Working data:
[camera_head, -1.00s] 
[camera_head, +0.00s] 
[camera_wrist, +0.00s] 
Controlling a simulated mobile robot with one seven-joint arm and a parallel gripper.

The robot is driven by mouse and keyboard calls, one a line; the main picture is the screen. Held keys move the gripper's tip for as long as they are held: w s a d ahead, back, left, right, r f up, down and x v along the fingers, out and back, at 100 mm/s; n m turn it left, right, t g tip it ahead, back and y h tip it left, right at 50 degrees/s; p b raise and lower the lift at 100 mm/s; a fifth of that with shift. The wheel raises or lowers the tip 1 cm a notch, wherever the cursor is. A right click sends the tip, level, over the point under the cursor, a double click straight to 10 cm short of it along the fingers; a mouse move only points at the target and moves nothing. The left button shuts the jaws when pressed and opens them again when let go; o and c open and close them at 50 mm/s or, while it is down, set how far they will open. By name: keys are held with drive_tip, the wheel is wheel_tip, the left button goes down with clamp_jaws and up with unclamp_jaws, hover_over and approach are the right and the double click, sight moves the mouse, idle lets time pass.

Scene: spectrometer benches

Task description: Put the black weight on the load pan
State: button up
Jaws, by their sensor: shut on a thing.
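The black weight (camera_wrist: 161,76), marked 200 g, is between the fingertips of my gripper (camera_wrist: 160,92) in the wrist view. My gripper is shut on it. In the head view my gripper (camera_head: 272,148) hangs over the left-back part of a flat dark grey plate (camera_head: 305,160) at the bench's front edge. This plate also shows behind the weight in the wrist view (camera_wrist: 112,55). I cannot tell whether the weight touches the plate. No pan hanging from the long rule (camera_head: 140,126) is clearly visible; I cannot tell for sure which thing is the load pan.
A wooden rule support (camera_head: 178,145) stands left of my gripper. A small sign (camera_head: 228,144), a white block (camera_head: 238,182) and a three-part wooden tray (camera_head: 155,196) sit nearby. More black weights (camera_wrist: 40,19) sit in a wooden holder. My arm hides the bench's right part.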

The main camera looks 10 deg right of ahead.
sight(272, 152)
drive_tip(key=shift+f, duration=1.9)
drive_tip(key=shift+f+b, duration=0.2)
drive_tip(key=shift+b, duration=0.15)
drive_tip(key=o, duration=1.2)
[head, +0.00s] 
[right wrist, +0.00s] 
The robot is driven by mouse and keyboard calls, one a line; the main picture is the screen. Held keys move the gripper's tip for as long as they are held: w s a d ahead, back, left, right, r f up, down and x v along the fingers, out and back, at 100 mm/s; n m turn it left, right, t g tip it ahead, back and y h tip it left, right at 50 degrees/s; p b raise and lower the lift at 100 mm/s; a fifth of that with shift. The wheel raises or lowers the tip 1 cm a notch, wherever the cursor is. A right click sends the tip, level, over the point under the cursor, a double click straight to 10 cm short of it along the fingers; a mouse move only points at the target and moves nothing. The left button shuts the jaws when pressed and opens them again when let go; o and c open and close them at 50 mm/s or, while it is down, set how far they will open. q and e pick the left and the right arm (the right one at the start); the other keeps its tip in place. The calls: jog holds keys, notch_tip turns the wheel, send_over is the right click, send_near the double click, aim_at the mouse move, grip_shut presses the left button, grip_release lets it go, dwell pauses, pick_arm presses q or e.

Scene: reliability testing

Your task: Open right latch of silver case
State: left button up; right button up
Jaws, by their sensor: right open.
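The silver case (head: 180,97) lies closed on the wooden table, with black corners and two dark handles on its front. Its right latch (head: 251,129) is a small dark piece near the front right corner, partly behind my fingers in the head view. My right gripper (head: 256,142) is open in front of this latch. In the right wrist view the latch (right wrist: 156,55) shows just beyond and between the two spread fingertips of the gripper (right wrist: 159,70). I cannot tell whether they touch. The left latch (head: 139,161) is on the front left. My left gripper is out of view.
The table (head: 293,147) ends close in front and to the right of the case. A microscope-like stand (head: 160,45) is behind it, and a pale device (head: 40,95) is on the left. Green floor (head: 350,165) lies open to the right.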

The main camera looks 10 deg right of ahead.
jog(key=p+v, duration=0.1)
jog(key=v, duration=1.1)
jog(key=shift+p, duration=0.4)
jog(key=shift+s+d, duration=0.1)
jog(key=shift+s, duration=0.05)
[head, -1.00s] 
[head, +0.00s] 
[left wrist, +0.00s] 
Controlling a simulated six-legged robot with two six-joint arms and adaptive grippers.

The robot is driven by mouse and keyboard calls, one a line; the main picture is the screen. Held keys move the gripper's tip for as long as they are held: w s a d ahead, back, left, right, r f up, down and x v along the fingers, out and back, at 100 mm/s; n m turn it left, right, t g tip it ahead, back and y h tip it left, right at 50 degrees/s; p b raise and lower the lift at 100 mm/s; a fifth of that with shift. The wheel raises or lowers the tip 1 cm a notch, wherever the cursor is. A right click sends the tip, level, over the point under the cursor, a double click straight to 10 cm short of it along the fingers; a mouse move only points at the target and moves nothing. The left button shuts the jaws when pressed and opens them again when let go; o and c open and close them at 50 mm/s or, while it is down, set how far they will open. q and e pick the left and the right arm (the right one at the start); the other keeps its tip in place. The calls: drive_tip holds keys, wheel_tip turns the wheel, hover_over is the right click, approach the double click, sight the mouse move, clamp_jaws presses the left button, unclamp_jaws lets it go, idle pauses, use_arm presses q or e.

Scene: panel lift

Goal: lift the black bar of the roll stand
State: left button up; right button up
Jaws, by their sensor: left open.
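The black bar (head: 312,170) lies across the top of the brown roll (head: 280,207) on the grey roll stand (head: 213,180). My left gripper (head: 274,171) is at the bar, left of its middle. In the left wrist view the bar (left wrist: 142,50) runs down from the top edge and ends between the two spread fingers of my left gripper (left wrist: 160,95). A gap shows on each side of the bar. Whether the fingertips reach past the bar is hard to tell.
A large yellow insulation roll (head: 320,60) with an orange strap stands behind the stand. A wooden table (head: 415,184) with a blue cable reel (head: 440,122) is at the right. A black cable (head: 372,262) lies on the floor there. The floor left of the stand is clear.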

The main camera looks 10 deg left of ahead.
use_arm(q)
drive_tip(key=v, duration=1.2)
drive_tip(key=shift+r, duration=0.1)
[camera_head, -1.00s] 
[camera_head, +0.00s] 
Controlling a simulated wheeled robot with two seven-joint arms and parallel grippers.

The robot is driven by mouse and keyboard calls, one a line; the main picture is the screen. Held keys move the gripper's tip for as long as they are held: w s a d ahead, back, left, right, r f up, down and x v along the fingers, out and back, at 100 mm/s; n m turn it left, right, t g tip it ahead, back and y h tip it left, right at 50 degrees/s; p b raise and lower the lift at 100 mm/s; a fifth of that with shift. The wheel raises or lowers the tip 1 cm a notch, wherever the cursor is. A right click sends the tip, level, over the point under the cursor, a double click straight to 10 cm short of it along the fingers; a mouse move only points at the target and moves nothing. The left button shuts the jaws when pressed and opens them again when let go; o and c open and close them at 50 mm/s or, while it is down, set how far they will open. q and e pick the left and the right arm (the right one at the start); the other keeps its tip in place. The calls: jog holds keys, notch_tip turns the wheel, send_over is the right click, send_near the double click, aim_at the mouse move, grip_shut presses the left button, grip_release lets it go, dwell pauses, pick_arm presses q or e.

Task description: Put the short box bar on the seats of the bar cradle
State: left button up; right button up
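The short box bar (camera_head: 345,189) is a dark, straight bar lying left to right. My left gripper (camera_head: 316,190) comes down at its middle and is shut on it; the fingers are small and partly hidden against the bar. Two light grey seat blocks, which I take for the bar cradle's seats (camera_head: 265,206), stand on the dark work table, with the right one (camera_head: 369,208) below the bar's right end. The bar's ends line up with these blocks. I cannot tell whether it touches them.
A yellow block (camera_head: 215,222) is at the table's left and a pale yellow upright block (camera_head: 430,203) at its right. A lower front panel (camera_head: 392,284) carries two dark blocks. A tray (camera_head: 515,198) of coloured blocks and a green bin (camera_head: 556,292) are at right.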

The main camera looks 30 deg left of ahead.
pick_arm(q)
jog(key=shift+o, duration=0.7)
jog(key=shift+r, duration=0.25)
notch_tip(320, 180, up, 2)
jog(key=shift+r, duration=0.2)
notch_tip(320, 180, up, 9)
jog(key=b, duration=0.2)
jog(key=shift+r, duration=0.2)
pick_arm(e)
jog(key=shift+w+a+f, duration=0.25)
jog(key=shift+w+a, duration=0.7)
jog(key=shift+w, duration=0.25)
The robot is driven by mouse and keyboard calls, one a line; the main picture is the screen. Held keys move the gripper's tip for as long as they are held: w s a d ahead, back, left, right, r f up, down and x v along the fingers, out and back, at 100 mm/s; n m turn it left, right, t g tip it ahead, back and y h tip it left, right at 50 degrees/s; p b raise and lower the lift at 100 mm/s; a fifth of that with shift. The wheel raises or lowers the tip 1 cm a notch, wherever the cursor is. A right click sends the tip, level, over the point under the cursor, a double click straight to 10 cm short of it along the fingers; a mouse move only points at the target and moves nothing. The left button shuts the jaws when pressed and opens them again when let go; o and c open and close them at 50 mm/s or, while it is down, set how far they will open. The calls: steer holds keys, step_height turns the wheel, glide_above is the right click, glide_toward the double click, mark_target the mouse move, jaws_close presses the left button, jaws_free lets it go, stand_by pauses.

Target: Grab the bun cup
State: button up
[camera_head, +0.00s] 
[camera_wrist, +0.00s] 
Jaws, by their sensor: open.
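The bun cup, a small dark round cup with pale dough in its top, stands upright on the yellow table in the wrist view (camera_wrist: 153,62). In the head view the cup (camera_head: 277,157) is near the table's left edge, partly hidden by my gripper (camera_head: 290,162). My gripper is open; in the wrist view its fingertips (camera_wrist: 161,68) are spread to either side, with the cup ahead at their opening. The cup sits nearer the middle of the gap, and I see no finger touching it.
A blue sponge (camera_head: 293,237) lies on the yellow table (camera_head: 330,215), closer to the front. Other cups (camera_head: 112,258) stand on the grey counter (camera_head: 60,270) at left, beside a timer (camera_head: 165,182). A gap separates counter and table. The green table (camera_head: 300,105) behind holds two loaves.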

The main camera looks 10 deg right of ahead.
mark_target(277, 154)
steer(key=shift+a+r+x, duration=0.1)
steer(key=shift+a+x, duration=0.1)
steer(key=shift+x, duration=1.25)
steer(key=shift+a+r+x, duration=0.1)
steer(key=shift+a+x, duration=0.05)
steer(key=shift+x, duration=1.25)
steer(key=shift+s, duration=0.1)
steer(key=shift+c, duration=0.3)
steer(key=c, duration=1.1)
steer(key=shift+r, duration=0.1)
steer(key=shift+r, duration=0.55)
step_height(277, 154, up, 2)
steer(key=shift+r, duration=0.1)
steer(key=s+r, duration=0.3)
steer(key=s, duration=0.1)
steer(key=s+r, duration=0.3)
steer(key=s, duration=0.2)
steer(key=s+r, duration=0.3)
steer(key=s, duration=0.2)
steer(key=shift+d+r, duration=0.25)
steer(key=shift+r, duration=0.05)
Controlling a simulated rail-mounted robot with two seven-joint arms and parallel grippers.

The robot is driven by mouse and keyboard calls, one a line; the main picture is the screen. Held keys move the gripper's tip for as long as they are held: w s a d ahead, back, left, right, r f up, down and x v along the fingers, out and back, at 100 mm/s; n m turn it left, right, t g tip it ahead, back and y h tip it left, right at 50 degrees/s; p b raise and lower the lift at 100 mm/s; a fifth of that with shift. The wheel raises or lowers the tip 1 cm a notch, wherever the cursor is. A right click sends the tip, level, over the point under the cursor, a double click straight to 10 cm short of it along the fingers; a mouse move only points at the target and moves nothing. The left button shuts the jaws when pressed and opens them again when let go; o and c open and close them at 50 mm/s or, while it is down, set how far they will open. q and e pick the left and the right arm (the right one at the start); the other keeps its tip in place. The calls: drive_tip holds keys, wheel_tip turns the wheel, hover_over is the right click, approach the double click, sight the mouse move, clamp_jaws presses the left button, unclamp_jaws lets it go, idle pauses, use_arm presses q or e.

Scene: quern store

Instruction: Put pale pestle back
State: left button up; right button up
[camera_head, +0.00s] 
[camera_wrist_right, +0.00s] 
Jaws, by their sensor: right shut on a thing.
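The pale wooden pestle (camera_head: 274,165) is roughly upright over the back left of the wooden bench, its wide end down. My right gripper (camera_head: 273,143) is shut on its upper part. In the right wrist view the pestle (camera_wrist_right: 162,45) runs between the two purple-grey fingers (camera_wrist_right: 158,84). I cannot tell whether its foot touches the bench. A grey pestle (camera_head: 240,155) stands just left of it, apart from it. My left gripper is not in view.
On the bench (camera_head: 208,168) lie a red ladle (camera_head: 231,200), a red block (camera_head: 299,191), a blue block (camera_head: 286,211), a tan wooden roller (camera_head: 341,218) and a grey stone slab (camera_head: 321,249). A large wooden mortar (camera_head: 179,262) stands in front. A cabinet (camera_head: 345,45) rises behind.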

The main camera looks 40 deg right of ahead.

What needs to be done: Counting only lines of the data above that hold "joint", report the total and nothing else.

Solution below: 4